Robot state and action records
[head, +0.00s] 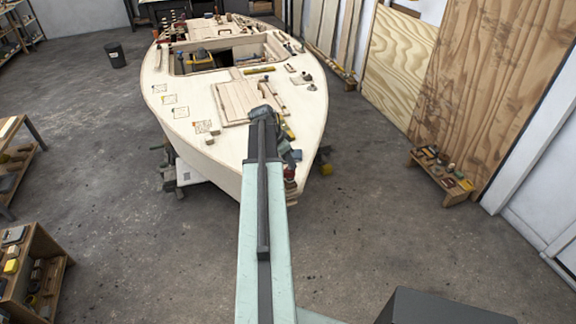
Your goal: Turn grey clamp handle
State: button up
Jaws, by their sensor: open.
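The plywood hull (190,125) stands in the middle of the head view with its bow toward me. My arm reaches forward over the bow. My gripper (284,147) shows small and dark at its far end, over the right side of the foredeck. Its jaws are open, but the fingers are hard to make out. A cluster of small dark and reddish fittings (290,186) sits at the bow tip, just right of my arm. I cannot tell a grey clamp handle apart there; it may be too small or hidden by my arm.
Loose boards (237,100) and small tools lie on the deck around an open cockpit (200,62). A low wooden bench (440,172) with blocks stands at right by plywood sheets. A shelf unit (40,262) stands at lower left.

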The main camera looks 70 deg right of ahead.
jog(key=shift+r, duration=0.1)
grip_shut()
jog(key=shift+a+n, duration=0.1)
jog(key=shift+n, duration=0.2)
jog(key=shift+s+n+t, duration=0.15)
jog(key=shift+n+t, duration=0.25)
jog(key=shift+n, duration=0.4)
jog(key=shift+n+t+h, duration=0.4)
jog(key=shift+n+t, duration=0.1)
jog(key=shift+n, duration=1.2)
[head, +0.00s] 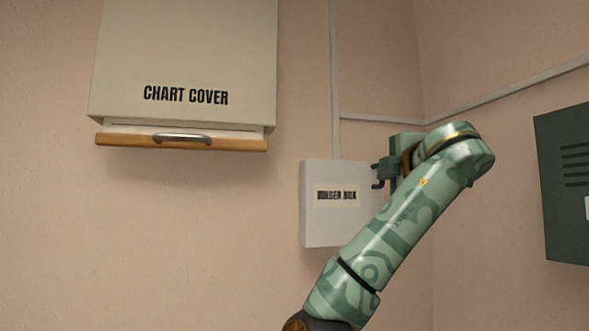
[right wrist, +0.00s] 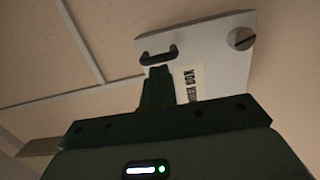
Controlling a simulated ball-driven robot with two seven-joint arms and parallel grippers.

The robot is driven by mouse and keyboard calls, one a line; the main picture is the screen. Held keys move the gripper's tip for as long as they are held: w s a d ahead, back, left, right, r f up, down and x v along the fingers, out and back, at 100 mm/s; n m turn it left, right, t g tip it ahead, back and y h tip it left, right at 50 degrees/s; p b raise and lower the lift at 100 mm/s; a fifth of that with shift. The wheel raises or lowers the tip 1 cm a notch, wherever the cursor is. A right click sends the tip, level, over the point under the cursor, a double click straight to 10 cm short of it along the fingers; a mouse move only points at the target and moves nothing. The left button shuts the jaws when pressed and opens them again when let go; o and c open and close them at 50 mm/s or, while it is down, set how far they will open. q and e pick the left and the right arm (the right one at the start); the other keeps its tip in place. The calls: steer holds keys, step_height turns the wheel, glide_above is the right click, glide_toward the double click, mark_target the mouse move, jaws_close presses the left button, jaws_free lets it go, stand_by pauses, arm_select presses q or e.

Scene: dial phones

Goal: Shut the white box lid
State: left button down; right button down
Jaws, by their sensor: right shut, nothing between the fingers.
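The white box (head: 318,219) hangs on the pink wall and has a label on its front, too blurred to read fully. It also shows in the right wrist view (right wrist: 215,65), with a dark handle (right wrist: 158,54) near one edge and a round slotted fastener (right wrist: 241,38) at a corner. My right gripper (head: 386,168) is at the box's right edge, its arm hiding part of that side. In the right wrist view its fingers (right wrist: 158,75) are together and empty, with tips close to the handle. I cannot tell whether they touch it or how far the lid is open. My left gripper is out of view.
A large cream chart cover (head: 185,60) with a wooden bottom bar (head: 120,140) and metal handle hangs at the upper left. A dark green vented panel (head: 565,225) is at the right. Grey conduit (head: 335,80) runs along the wall. The wall below the chart cover is clear.

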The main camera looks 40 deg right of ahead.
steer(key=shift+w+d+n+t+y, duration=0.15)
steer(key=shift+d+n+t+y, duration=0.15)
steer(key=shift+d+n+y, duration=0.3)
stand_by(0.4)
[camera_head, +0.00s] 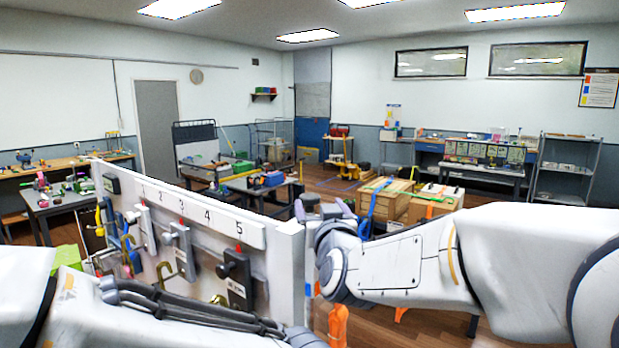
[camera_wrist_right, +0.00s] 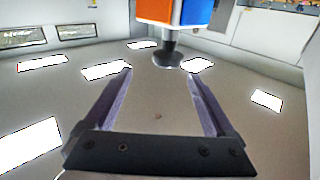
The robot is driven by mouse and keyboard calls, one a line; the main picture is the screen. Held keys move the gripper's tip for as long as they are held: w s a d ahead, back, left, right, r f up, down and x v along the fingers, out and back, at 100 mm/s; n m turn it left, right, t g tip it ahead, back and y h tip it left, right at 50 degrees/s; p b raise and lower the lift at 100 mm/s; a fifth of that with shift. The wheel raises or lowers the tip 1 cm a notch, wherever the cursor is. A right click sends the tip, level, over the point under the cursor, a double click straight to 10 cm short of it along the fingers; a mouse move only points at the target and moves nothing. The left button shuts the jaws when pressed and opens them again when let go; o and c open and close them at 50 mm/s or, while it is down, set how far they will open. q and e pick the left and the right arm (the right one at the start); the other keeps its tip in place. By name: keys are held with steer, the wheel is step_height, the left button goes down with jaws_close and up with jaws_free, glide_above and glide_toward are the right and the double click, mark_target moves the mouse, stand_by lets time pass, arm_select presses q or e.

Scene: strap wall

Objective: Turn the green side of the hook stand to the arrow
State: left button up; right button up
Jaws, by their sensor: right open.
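A block with an orange side (camera_wrist_right: 154,10) and a blue side (camera_wrist_right: 196,11) shows at the top of the right wrist view, cut off by the frame edge. A dark round knob or stem (camera_wrist_right: 167,53) sticks out from it. It looks like the hook stand, but I see no green side and no arrow. My right gripper (camera_wrist_right: 159,74) is open and empty, with the dark stem just beyond its fingertips. In the head view my right gripper (camera_head: 326,207) is beyond the right end of the white panel. My left arm crosses the bottom left; its gripper is out of frame.
The white panel (camera_head: 297,265) carries a numbered strip (camera_head: 195,218), dark and grey boxes and several hooks. It stands close between my arms. Wooden crates (camera_head: 385,200) with straps stand beyond my right gripper.

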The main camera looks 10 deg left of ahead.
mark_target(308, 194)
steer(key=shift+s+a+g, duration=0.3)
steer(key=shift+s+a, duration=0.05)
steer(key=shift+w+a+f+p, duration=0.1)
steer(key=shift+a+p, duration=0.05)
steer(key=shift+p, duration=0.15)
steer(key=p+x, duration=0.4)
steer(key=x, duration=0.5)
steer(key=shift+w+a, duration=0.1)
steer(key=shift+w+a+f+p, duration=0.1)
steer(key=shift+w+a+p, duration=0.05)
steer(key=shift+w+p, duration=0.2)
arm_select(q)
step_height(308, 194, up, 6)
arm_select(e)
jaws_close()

* [OBJECTIVE]: Omit the pictures, and quote the material above exactly as given.

* [OUTPUT OF THE TASK]:
[head, +0.00s] 
Your goal: Turn grey clamp handle
State: button up
Jaws, by their sensor: open.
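The plywood hull (190,125) stands in the middle of the head view with its bow toward me. My arm reaches forward over the bow. My gripper (284,147) shows small and dark at its far end, over the right side of the foredeck. Its jaws are open, but the fingers are hard to make out. A cluster of small dark and reddish fittings (290,186) sits at the bow tip, just right of my arm. I cannot tell a grey clamp handle apart there; it may be too small or hidden by my arm.
Loose boards (237,100) and small tools lie on the deck around an open cockpit (200,62). A low wooden bench (440,172) with blocks stands at right by plywood sheets. A shelf unit (40,262) stands at lower left.

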The main camera looks 70 deg right of ahead.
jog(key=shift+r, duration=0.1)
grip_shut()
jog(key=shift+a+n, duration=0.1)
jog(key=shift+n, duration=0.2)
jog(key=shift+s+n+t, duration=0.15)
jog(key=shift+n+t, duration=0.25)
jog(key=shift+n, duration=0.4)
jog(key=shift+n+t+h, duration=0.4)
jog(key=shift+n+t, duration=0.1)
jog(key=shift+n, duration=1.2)
[head, +0.00s] 
[right wrist, +0.00s] 
Controlling a simulated ball-driven robot with two seven-joint arms and parallel grippers.

The robot is driven by mouse and keyboard calls, one a line; the main picture is the screen. Held keys move the gripper's tip for as long as they are held: w s a d ahead, back, left, right, r f up, down and x v along the fingers, out and back, at 100 mm/s; n m turn it left, right, t g tip it ahead, back and y h tip it left, right at 50 degrees/s; p b raise and lower the lift at 100 mm/s; a fifth of that with shift. The wheel raises or lowers the tip 1 cm a notch, wherever the cursor is. A right click sends the tip, level, over the point under the cursor, a double click straight to 10 cm short of it along the fingers; a mouse move only points at the target and moves nothing. The left button shuts the jaws when pressed and opens them again when let go; o and c open and close them at 50 mm/s or, while it is down, set how far they will open. q and e pick the left and the right arm (the right one at the start); the other keeps its tip in place. The calls: steer holds keys, step_height turns the wheel, glide_above is the right click, glide_toward the double click, mark_target the mouse move, jaws_close presses the left button, jaws_free lets it go, stand_by pauses, arm_select presses q or e.

Scene: dial phones

Goal: Shut the white box lid
State: left button down; right button down
Jaws, by their sensor: right shut, nothing between the fingers.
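The white box (head: 318,219) hangs on the pink wall and has a label on its front, too blurred to read fully. It also shows in the right wrist view (right wrist: 215,65), with a dark handle (right wrist: 158,54) near one edge and a round slotted fastener (right wrist: 241,38) at a corner. My right gripper (head: 386,168) is at the box's right edge, its arm hiding part of that side. In the right wrist view its fingers (right wrist: 158,75) are together and empty, with tips close to the handle. I cannot tell whether they touch it or how far the lid is open. My left gripper is out of view.
A large cream chart cover (head: 185,60) with a wooden bottom bar (head: 120,140) and metal handle hangs at the upper left. A dark green vented panel (head: 565,225) is at the right. Grey conduit (head: 335,80) runs along the wall. The wall below the chart cover is clear.

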The main camera looks 40 deg right of ahead.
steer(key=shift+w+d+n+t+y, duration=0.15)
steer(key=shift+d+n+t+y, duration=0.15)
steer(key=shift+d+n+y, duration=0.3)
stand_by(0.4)
[camera_head, +0.00s] 
[camera_wrist_right, +0.00s] 
The robot is driven by mouse and keyboard calls, one a line; the main picture is the screen. Held keys move the gripper's tip for as long as they are held: w s a d ahead, back, left, right, r f up, down and x v along the fingers, out and back, at 100 mm/s; n m turn it left, right, t g tip it ahead, back and y h tip it left, right at 50 degrees/s; p b raise and lower the lift at 100 mm/s; a fifth of that with shift. The wheel raises or lowers the tip 1 cm a notch, wherever the cursor is. A right click sends the tip, level, over the point under the cursor, a double click straight to 10 cm short of it along the fingers; a mouse move only points at the target and moves nothing. The left button shuts the jaws when pressed and opens them again when let go; o and c open and close them at 50 mm/s or, while it is down, set how far they will open. q and e pick the left and the right arm (the right one at the start); the other keeps its tip in place. By name: keys are held with steer, the wheel is step_height, the left button goes down with jaws_close and up with jaws_free, glide_above and glide_toward are the right and the double click, mark_target moves the mouse, stand_by lets time pass, arm_select presses q or e.

Scene: strap wall

Objective: Turn the green side of the hook stand to the arrow
State: left button up; right button up
Jaws, by their sensor: right open.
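A block with an orange side (camera_wrist_right: 154,10) and a blue side (camera_wrist_right: 196,11) shows at the top of the right wrist view, cut off by the frame edge. A dark round knob or stem (camera_wrist_right: 167,53) sticks out from it. It looks like the hook stand, but I see no green side and no arrow. My right gripper (camera_wrist_right: 159,74) is open and empty, with the dark stem just beyond its fingertips. In the head view my right gripper (camera_head: 326,207) is beyond the right end of the white panel. My left arm crosses the bottom left; its gripper is out of frame.
The white panel (camera_head: 297,265) carries a numbered strip (camera_head: 195,218), dark and grey boxes and several hooks. It stands close between my arms. Wooden crates (camera_head: 385,200) with straps stand beyond my right gripper.

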The main camera looks 10 deg left of ahead.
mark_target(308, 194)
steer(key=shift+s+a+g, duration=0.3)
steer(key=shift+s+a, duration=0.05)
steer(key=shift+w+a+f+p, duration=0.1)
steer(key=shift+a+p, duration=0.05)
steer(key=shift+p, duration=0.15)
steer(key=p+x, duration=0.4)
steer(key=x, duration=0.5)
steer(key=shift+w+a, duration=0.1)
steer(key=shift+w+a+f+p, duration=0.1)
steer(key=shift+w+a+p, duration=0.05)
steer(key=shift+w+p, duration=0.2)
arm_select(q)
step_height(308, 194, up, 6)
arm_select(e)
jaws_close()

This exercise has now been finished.